[Rows about robot tasks]
§ §

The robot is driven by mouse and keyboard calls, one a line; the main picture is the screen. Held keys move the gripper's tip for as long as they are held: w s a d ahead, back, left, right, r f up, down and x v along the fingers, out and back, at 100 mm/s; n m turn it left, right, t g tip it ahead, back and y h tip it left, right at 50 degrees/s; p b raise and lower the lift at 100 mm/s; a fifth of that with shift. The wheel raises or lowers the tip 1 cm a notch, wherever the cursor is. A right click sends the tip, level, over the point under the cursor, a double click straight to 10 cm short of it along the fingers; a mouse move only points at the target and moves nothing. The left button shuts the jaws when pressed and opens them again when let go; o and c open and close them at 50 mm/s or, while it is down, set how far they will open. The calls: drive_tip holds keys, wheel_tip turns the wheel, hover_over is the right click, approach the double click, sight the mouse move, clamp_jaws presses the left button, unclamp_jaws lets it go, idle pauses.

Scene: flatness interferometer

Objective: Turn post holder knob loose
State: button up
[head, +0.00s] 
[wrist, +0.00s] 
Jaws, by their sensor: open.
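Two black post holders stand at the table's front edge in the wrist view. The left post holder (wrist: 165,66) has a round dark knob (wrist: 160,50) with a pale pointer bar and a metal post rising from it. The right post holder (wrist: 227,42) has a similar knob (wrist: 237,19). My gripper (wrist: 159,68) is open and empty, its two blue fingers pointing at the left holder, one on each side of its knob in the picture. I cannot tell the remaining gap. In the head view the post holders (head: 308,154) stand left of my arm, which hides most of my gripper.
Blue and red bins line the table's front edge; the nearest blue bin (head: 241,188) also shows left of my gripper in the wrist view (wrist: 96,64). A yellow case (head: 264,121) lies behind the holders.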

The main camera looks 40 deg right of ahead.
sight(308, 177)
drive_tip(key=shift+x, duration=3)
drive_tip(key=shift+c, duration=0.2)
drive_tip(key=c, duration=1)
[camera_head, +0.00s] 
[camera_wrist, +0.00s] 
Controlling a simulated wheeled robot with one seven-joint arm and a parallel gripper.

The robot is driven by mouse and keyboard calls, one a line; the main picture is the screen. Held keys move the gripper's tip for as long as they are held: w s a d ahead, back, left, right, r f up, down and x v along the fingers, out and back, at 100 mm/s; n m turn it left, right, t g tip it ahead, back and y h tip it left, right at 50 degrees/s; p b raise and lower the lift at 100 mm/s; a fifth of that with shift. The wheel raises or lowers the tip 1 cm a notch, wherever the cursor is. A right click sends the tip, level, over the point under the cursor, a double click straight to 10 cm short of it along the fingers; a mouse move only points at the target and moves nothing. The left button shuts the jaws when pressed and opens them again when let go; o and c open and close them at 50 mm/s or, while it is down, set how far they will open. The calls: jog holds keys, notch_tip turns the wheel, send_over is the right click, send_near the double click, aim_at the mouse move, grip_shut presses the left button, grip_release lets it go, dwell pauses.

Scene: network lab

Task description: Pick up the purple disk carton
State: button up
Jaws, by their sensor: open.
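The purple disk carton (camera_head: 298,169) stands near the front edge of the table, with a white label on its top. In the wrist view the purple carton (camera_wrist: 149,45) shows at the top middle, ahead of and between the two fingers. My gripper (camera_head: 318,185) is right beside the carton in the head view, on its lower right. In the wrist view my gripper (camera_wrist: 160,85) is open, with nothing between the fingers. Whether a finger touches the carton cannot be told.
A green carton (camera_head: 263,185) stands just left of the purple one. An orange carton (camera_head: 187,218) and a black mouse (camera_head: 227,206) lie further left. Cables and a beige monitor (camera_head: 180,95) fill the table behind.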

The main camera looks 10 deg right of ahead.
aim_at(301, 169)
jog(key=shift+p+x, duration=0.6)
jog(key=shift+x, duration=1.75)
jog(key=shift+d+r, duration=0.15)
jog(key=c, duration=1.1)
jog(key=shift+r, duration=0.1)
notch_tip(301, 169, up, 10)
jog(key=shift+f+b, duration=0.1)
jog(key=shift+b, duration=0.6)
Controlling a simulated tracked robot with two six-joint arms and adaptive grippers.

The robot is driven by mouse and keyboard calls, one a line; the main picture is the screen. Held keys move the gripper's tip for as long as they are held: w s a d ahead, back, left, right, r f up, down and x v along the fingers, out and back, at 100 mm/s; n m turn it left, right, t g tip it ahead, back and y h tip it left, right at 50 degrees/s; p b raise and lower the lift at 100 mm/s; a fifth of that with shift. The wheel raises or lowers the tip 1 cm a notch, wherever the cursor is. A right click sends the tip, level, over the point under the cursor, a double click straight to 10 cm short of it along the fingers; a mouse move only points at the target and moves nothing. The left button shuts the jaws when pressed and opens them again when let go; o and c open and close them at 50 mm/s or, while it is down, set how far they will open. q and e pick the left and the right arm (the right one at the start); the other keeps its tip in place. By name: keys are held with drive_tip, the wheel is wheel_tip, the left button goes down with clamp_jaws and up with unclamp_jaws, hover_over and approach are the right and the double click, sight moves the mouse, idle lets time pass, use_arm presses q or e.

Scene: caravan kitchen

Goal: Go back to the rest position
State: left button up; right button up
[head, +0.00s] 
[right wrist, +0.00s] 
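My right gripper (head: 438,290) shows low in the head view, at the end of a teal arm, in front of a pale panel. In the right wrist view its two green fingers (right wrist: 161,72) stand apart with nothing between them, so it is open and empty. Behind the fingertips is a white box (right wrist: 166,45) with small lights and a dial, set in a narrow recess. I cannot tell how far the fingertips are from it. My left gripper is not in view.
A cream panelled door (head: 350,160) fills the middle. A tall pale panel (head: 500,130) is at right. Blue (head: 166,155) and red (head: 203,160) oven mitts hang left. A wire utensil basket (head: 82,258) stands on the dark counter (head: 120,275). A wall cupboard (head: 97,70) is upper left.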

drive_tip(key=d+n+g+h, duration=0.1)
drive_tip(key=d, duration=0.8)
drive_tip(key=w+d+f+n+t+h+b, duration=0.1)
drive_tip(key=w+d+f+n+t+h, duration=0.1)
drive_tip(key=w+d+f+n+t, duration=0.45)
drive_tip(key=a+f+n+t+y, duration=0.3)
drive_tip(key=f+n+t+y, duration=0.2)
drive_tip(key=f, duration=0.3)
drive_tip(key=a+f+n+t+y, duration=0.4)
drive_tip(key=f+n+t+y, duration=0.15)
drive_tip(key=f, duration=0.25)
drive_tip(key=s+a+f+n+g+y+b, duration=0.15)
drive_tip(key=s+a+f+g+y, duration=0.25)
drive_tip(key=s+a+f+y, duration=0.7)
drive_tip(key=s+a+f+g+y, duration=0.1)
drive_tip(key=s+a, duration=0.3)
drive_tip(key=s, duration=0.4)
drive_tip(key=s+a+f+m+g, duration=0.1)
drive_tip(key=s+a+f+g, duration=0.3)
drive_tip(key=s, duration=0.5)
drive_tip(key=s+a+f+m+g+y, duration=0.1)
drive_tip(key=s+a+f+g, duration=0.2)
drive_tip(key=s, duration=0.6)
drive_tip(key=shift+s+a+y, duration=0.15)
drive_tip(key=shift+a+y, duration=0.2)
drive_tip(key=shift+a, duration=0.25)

§ §

▸ **Problem**
Copy and report every line where the word "Scene" is present.

▸ **Full solution**
Scene: flatness interferometer
Scene: network lab
Scene: caravan kitchen

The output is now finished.